The consumer price index (CPI) declined 0.73 percent last month from the same period a year earlier, narrowing from a revised 0.82 percent contraction in April, as lower fuel prices continued to weigh on the inflationary reading, but the pace eased off on the back of oil price rebounds, the Directorate-General of Budget, Accounting and Statistics (DGBAS) said yesterday.
The CPI retreat might persist throughout this quarter, but might reverse its downward trend in the second half of this year, aided by summer electricity tariffs and often volatile vegetable and fruit prices amid the coming typhoon season, analysts said.
Fuel costs plummeted 21.39 percent last month from a year earlier, down for the sixth consecutive month at a pace of more than 20 percent, dragging the sub-index on transportation and communication costs by 4.87 percent, DGBAS Deputy Director Tsai Yu-tai (蔡鈺泰) said.

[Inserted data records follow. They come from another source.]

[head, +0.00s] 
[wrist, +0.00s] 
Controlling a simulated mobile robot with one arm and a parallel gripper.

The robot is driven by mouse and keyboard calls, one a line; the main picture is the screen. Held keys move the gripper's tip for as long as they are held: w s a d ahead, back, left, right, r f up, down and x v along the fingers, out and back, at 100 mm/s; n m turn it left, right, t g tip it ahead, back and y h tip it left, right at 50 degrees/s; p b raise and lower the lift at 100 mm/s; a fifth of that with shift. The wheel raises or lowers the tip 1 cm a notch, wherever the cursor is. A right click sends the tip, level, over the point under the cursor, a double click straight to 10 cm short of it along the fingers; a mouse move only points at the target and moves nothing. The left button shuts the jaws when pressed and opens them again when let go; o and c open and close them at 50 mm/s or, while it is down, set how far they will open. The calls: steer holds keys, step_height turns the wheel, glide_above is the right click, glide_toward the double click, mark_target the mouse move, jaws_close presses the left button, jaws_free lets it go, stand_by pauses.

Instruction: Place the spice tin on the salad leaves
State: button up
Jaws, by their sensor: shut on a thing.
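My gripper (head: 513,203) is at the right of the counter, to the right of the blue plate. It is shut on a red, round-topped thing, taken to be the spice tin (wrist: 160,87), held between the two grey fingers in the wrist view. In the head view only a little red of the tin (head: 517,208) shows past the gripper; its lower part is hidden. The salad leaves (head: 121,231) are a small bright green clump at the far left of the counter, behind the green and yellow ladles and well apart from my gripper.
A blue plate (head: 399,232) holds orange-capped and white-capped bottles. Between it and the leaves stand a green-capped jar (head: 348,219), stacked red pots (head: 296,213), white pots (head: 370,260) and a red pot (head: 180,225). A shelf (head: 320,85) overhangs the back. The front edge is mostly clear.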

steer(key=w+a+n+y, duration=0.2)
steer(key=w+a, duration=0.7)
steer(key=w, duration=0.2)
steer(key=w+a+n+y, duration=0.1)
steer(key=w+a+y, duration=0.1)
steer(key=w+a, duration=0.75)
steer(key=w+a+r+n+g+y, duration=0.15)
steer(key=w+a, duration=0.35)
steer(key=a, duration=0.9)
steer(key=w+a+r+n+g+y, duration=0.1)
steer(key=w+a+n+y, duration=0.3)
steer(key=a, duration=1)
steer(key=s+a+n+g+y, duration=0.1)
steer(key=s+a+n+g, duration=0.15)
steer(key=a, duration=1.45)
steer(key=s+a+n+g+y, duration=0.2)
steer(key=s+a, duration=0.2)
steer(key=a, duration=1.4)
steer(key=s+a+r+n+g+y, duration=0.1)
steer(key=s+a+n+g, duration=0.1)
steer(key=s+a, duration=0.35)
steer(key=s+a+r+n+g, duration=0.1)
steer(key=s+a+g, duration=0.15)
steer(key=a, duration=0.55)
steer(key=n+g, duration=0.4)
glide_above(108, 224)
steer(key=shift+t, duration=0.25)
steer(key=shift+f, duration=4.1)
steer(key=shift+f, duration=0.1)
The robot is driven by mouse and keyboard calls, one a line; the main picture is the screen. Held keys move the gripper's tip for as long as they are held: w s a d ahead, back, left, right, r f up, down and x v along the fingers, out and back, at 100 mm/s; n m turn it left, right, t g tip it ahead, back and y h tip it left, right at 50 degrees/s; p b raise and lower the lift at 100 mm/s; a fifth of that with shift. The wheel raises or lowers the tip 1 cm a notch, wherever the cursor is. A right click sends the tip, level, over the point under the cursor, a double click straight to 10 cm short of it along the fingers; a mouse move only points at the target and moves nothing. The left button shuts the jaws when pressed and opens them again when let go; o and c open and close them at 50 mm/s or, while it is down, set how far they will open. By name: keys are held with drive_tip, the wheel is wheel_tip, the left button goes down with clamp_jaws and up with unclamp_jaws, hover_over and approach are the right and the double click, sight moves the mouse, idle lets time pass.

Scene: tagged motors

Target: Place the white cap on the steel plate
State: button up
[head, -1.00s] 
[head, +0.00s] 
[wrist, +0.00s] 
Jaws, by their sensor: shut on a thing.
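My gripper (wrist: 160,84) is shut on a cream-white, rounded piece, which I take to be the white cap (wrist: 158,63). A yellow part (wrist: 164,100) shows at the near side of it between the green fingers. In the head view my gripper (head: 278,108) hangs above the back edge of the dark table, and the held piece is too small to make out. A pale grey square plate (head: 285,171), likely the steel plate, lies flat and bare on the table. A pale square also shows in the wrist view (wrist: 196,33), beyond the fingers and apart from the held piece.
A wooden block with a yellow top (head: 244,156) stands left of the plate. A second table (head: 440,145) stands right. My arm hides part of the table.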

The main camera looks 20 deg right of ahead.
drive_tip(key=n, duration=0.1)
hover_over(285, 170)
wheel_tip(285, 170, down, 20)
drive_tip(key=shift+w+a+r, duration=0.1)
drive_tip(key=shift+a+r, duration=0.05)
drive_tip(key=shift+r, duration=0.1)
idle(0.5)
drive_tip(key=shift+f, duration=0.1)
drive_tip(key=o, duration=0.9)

“Stripping fuel price distortions, the CPI would have recovered to the positive zone last month with a 0.07 percent increase,” Tsai told a media briefing.
The inflationary reading picked up 0.24 percent last month from April and still gained 0.06 percent after seasonal adjustment, the DGBAS report said, dismissing concerns over deflation.
Food costs increased 0.87 percent year-on-year last month, the slowest growth in 20 months, as vegetable and processed food prices gained 8.69 percent and 5.49 percent respectively, the report said, adding that dining expenses advanced 2.02 percent.
The increase came even though fruit prices dropped 11.47 percent, Tsai said.
Core CPI, a more reliable reference that excludes volatile items, registered a 0.61 percent increase last month, slowing from 0.66 percent in April, the report said, affirming healthy consumer activity.
For the first five months of the year, the CPI dropped by 0.66 percent while core CPI grew by 0.94 percent from a year earlier, the DGBAS report showed.
The wholesale price index (WPI), a measure of commercial production costs, fell 9.45 percent last month from a year earlier, widening than a 9.07 percent drop in April and the fastest decrease in 68 months, the report said.
The WPI decline last month reflected weak mineral, chemical and basic metal prices, Tsai said, adding that lower electricity rates also pushed down the reading.
As of last month, the WPI slipped 8.8 percent year-on-year, the report said.
The headline CPI is likely to stay subdued this month and pick up gradually in the second half, both Barclays PLC and Standard Chartered Bank said in separate notes.
“We expect electricity prices to rise on higher summer tariffs and heavy rainfall might drive up vegetable prices going forward,” Barclays senior regional economist Leong Wai Ho (梁偉豪) said.
The soft inflationary pressure should not prompt the central bank to raise interest rates at its upcoming quarterly board meeting on June 25, Leong said.
DBS Bank said the central bank would probably keep interest rates low for a longer period to support the economy.
“We expect the benchmark discount rate to remain unchanged at 1.875 percent through the second half of 2015 to the first half of 2016,” DBS said in a note on Thursday.
The Singapore-based lender’s forecast for the central bank’s first rate hike next year has been pushed back to the September quarter from the March quarter.